Warrington 1983
November 1983 a mass picket of four thousand confronts a militarised police operation in Warrington
In November 1983 a mass picket by over four thousand National Graphical Association (NGA) union members of a printing complex near Warrington owned by news businessman Eddy Shah confronted a militarised police operation including riot-trained squads in. The background to this short-lived dispute, which routed the NGA union, was to have an enormous significance for the print industry as a whole over the next decade. Businessman Eddie Shah had begun acquiring print workshops serving the freesheet and local newspaper industry in the North of England in the early 1980s. An initial minor dispute with the NGA union began in his typesetting business Fineward in Stockport. Shah broke the NGA's closed shop agreement, but because he was planning to open a bigger works in Warrington, and they had many unemployed members in the area, the NGA only moved softly initially . By July it became clear that Shah was determined to install a mixture of union and non-union employees at his Warrington plant as well as at his other printing plants at Bury, Stockport and Carlisle. The NGA declared an industrial dispute from July, but Shah quickly called on legislation newly introduced by Thatcher's administration, the 1980 and 1982 employment laws, to prevent any secondary picketing. While the NGA explored a mixed strategy of direct picketing, legal manouvres and using their connections in other parts of the industry and the union movement to bring pressure on Shah, the striking workers were largely left to their own devices. After the first successful mass picket in November at Warrington, Shah called in his legal rights began to operate his printworks under siege conditions. Subsequent mass pickets (now involving substantial support from students), print union members from Fleet Street and other leftists were faced with paramilitary police tactics. The NGA were also faced with a legal fine threatening sequestration of funds for £50,000.

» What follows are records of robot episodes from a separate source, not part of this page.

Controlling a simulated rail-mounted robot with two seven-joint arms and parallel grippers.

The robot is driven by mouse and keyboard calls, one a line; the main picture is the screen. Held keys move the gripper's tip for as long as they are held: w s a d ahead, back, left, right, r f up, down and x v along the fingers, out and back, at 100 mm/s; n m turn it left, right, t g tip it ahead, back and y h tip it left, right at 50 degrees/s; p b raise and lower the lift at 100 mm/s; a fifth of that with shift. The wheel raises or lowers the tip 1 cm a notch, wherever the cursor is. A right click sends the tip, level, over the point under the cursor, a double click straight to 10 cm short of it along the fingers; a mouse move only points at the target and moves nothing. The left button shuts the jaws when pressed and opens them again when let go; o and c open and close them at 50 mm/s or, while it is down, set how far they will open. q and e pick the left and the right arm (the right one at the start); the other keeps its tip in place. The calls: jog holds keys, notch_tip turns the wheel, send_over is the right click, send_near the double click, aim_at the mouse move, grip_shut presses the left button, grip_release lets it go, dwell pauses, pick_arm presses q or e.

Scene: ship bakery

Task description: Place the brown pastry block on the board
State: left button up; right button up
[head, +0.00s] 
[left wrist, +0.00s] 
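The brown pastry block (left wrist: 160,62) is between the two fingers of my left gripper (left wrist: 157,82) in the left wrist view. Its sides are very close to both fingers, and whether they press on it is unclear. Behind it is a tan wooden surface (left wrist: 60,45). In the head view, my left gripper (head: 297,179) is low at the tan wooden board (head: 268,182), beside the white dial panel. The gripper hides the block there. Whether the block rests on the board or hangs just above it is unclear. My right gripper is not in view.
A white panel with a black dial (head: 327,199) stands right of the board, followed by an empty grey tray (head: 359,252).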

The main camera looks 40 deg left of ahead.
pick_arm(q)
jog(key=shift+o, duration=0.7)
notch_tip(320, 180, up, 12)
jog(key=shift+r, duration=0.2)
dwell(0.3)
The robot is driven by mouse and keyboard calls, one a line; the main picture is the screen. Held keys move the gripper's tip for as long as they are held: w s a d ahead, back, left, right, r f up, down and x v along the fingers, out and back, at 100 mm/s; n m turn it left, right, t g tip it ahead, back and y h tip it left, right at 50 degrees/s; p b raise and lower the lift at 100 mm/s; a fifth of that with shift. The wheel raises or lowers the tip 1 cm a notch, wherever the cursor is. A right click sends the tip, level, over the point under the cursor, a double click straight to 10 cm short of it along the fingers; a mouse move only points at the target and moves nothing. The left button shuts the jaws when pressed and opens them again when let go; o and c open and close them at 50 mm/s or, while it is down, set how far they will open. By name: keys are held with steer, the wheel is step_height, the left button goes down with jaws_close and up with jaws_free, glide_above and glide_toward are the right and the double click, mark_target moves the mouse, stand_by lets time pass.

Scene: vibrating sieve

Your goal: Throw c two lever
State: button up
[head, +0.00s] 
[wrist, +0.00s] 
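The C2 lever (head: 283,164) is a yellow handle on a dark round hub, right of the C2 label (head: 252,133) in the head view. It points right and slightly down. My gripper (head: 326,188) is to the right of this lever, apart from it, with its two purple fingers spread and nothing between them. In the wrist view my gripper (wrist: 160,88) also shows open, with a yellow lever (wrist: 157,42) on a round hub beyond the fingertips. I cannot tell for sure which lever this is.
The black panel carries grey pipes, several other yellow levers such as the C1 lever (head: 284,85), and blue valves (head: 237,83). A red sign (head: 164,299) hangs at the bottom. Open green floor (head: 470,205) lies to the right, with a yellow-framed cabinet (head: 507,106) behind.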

In their coverage of the UK miners' strike and other struggles of the early-mid-1980s, Workers Playtime (WP) frequently referred to the example of newspaper boss Eddy Shah (frequently spelt Eddie Shah), owner of the Warrington Messenger, Stockport Messenger and later several other newspapers. Shah had launched an aggressive assault on his workers and their trade union, the National Graphical Association, at a Warrington printworks he owned in 1983. WP tried to draw attention to the ways even powerful unions and militant pickets were being forced to stand down in the face of a new combination of both violent policing (tested in Northern Ireland), legal pressure and strong political support from Thatcher's government. It was this combination which was also to defeat the miners in 1984-85, and then brought to bear on the printers again in 1986.
Printers Playtime is a collection of all the articles in WP relating to the print industry published in 1987 by Dark Star and Phoenix Press (immediately after the end of the Wapping Print Dispute). The back cover image for Printers Playtime indicates the locations of the picket lines at Eddie Shah's Stockport Messenger plant, referring to the dispute which foreshadowed Wapping. From WP and, later, Picket's perspective the combination of a lockout defended by police acting like capital's private army at Wapping was no surprise. There were numerous events which indicated the techniques which would be used to break the printworkers' and their unions' power. Over the years leading up to the Wapping Dispute there had been numerous print-related strikes and workers grievances, News International negotiated, or rather made a pretense of negotiations with workers for nearly 15 months leading up to the strike. The question remains, why didn't the unions better prepare themselves?
Shah and Murdoch's tactics were quickly reproduced elsewhere, tearing through the print industry up and down the UK. 'Wapping Comes to the Midlands!' declared an article published in Counter Information No.14, May-June 1987. The accompanying documents show printworkers' efforts to counter assaults on their jobs responding to the playbook established at Warrington and Wapping. In an attempt to outflank their impending redundancy in 1987 one group of former Trader workers set up an alternative newspaper called Nottingham News with the City council's backing.